:: LISTED RECORDS

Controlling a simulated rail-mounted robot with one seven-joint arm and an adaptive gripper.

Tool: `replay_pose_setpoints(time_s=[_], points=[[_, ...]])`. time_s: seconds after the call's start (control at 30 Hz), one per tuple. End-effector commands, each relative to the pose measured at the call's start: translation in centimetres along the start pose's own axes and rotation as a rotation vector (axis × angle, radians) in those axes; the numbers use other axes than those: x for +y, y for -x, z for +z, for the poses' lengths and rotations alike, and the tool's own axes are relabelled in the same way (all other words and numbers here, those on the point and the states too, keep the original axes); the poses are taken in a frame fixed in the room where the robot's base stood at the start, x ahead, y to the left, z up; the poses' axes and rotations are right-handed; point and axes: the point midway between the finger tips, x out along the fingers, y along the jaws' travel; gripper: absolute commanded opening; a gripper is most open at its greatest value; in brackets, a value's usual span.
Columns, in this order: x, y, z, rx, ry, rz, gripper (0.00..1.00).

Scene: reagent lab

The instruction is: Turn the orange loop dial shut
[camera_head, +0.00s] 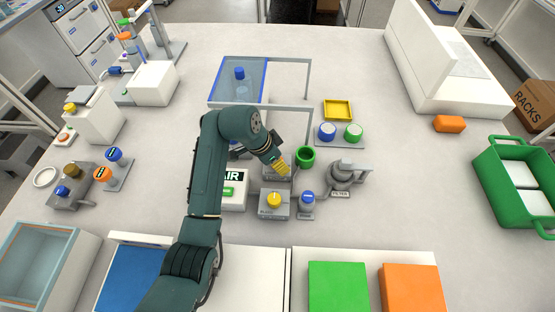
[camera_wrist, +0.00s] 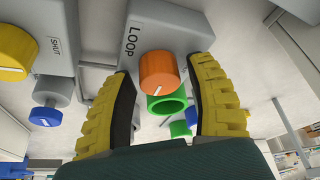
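The orange loop dial (camera_wrist: 158,72) sits on a grey block (camera_wrist: 170,25) marked LOOP in the wrist view. A short white line on its face runs at a slant. My gripper (camera_wrist: 165,78) has its two yellow fingers apart, one on each side of the dial, with gaps visible between them and it. In the head view my gripper (camera_head: 281,168) points down at the block, and the dial is hidden behind it.
A yellow dial (camera_head: 274,199) and a blue knob (camera_head: 307,197) stand close in front. A green ring (camera_head: 305,158) and a grey filter unit (camera_head: 342,174) are close on the right. A blue-edged tank (camera_head: 238,82) stands behind.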

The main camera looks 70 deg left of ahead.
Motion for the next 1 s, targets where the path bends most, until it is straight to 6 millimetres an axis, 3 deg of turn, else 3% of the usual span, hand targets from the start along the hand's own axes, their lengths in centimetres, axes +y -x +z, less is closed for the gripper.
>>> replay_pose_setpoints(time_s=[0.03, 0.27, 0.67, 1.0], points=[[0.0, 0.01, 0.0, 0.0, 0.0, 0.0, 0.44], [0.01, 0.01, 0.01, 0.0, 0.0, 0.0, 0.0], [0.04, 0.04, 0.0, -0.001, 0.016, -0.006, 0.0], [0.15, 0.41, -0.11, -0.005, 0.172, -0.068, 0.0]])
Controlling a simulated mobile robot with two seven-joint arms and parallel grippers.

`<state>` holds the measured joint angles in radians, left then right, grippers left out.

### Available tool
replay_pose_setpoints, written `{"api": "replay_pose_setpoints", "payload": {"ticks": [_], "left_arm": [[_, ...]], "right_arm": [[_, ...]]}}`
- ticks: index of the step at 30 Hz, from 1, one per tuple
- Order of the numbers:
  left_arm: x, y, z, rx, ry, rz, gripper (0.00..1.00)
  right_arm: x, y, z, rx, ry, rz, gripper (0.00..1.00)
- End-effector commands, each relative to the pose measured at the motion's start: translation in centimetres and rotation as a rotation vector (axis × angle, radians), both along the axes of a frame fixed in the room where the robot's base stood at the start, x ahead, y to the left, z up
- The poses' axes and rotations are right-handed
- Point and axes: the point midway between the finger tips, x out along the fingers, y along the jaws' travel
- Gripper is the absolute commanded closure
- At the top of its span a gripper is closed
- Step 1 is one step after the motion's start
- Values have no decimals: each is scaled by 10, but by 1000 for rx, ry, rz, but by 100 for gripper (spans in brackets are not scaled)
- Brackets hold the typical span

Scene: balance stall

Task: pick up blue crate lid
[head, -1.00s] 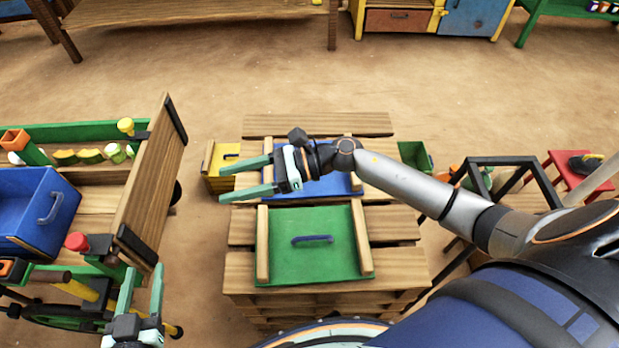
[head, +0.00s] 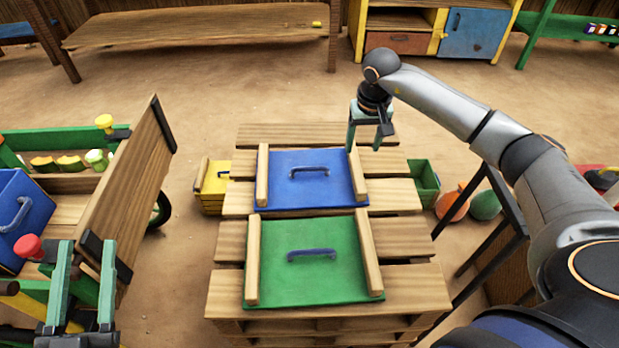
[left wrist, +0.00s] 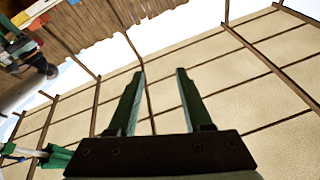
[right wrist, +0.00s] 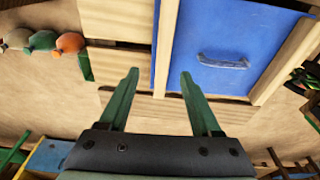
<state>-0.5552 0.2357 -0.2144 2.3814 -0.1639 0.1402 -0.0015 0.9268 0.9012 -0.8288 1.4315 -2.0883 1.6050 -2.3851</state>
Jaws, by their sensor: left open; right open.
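The blue crate lid (head: 290,186) lies flat on the wooden pallet stack, with wooden battens on its left and right sides and a dark handle (head: 309,172) in its middle. It also shows in the right wrist view (right wrist: 205,25), with its handle (right wrist: 223,62). My right gripper (head: 364,150) points down, open and empty, just beyond the lid's right batten; it also shows in the right wrist view (right wrist: 159,78). My left gripper (head: 84,246) is open and empty at the lower left, by the cart; in the left wrist view (left wrist: 160,75) it points up at the roof.
A green lid (head: 280,275) with a blue handle lies on the pallet (head: 228,290) nearer to me. A yellow crate (head: 213,185) stands left of the pallet, a green crate (head: 427,186) right. The wooden cart (head: 140,180) stands at left.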

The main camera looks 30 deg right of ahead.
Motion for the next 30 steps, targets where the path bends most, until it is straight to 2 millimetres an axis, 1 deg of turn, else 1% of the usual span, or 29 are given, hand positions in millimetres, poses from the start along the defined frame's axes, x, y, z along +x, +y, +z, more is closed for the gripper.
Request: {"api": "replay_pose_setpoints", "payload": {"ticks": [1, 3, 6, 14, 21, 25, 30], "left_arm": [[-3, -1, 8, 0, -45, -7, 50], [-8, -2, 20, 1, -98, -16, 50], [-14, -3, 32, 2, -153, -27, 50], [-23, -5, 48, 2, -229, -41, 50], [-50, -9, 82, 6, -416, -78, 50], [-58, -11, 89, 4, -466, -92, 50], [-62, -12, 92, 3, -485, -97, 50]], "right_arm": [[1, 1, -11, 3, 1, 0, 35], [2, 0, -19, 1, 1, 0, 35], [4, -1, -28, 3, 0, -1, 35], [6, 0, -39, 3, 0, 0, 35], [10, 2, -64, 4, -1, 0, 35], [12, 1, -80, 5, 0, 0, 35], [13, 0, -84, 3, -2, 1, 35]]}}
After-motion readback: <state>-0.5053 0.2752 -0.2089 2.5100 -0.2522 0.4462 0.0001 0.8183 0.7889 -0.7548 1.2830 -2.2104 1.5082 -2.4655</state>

::::

Which lines hold the string "targets"? List them all.

• **THE SOLUTION**:
Motion for the next 1 s, targets where the path bends most, until it is straight to 6 millimetres an axis, 3 deg of turn, else 3% of the usual span, hand targets from the start along the hand's own axes, their lengths in centimetres, axes +y -x +z, less is closed for the gripper.
Motion for the next 30 steps, targets where the path bends most, until it is straight to 2 millimetres an axis, 1 deg of turn, else 1% of the usual span, or 29 are given, hand positions in millimetres, poses from the start along the defined frame's axes, x, y, z along +x, +y, +z, more is closed for the gripper.

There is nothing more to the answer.